*PROBLEM STATEMENT*.
Quote the whole listing exactly. Leave the pictures out of your copy.

Begin

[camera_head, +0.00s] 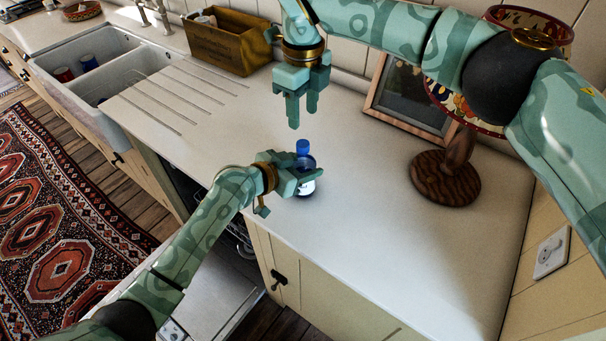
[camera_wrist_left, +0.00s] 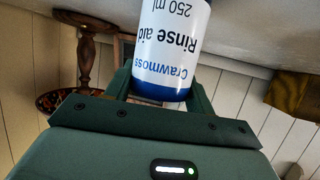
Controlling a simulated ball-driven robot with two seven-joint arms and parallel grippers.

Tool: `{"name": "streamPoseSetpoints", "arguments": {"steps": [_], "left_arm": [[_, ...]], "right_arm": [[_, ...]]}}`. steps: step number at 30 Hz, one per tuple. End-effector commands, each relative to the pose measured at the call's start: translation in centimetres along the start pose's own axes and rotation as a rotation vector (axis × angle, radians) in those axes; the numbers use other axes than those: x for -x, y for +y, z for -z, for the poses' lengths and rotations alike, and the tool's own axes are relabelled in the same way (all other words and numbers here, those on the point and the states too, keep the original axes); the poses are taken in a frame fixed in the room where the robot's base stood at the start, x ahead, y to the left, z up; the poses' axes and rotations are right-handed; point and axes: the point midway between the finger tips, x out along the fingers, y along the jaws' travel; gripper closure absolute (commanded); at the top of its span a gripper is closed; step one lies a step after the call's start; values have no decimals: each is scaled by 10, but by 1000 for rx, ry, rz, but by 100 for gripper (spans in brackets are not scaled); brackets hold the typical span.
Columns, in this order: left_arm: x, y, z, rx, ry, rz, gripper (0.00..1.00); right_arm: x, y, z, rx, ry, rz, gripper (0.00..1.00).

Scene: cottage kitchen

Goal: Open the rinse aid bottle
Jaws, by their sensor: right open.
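The rinse aid bottle (camera_head: 307,187) stands upright on the white counter (camera_head: 370,235) near its front edge, with a blue cap (camera_head: 302,147) on top. Its white label with blue print shows upside down in the left wrist view (camera_wrist_left: 172,45). My left gripper (camera_head: 304,176) is shut around the bottle's body below the cap, and its fingers hide part of the bottle. My right gripper (camera_head: 303,117) is open and empty, pointing down above the cap and apart from it.
A wooden crate (camera_head: 228,42) and a sink (camera_head: 85,75) are at the left. A picture frame (camera_head: 405,100) leans at the back wall. A lamp with a wooden base (camera_head: 446,177) stands at the right. The counter's front right is clear.

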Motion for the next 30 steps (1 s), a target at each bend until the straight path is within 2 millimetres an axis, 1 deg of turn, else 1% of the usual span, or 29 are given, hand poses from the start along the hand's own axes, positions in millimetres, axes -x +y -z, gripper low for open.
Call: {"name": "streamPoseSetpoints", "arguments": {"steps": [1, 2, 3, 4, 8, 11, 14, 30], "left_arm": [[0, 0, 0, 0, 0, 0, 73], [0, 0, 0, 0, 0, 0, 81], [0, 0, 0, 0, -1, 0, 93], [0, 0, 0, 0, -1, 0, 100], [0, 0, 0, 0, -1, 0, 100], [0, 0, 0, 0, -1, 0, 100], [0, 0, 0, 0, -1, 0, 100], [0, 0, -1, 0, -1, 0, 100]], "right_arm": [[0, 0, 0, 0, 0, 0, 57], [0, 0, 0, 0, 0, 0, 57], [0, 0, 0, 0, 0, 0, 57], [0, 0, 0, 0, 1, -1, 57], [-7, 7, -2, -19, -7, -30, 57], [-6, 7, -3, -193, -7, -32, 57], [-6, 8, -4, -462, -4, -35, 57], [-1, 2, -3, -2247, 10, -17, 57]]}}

End

*EXERCISE RESULT*.
[camera_head, +0.00s] 
[camera_wrist_left, +0.00s] 
Controlling a simulated ball-driven robot with two seven-joint arms and parallel grippers.

Tool: `{"name": "streamPoseSetpoints", "arguments": {"steps": [_], "left_arm": [[_, ...]], "right_arm": [[_, ...]]}}`. steps: step number at 30 Hz, one per tuple. End-effector commands, each relative to the pose measured at the call's start: translation in centimetres along the start pose's own axes and rotation as a rotation vector (axis × angle, radians) in those axes; the numbers use other axes than those: x for -x, y for +y, z for -z, for the poses' lengths and rotations alike, and the tool's own axes are relabelled in the same way (all other words and numbers here, those on the point and the states too, keep the original axes); the poses are taken in a frame fixed in the room where the robot's base stood at the start, x ahead, y to the left, z up; the poses' axes and rotations are right-handed; point and axes: the point midway between the finger tips, x out along the fingers, y along the jaws' travel; gripper closure absolute (commanded); at the top of its span a gripper is closed; step one lies a step after the call's start; values have no decimals: each is scaled by 10, but by 1000 for rx, ry, rz, but by 100 for gripper (spans in brackets are not scaled); brackets hold the typical span.
Columns, in this order: left_arm: x, y, z, rx, ry, rz, gripper (0.00..1.00); right_arm: x, y, z, rx, ry, rz, gripper (0.00..1.00).

Scene: cottage kitchen

Goal: Open the rinse aid bottle
Jaws, by their sensor: right open.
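The rinse aid bottle (camera_head: 307,187) stands upright on the white counter (camera_head: 370,235) near its front edge, with a blue cap (camera_head: 302,147) on top. Its white label with blue print shows upside down in the left wrist view (camera_wrist_left: 172,45). My left gripper (camera_head: 304,176) is shut around the bottle's body below the cap, and its fingers hide part of the bottle. My right gripper (camera_head: 303,117) is open and empty, pointing down above the cap and apart from it.
A wooden crate (camera_head: 228,42) and a sink (camera_head: 85,75) are at the left. A picture frame (camera_head: 405,100) leans at the back wall. A lamp with a wooden base (camera_head: 446,177) stands at the right. The counter's front right is clear.

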Motion for the next 30 steps (1 s), a target at each bend until the straight path is within 2 millimetres an axis, 1 deg of turn, else 1% of the usual span, or 29 are given, hand poses from the start along the hand's own axes, positions in millimetres, axes -x +y -z, gripper low for open.
Call: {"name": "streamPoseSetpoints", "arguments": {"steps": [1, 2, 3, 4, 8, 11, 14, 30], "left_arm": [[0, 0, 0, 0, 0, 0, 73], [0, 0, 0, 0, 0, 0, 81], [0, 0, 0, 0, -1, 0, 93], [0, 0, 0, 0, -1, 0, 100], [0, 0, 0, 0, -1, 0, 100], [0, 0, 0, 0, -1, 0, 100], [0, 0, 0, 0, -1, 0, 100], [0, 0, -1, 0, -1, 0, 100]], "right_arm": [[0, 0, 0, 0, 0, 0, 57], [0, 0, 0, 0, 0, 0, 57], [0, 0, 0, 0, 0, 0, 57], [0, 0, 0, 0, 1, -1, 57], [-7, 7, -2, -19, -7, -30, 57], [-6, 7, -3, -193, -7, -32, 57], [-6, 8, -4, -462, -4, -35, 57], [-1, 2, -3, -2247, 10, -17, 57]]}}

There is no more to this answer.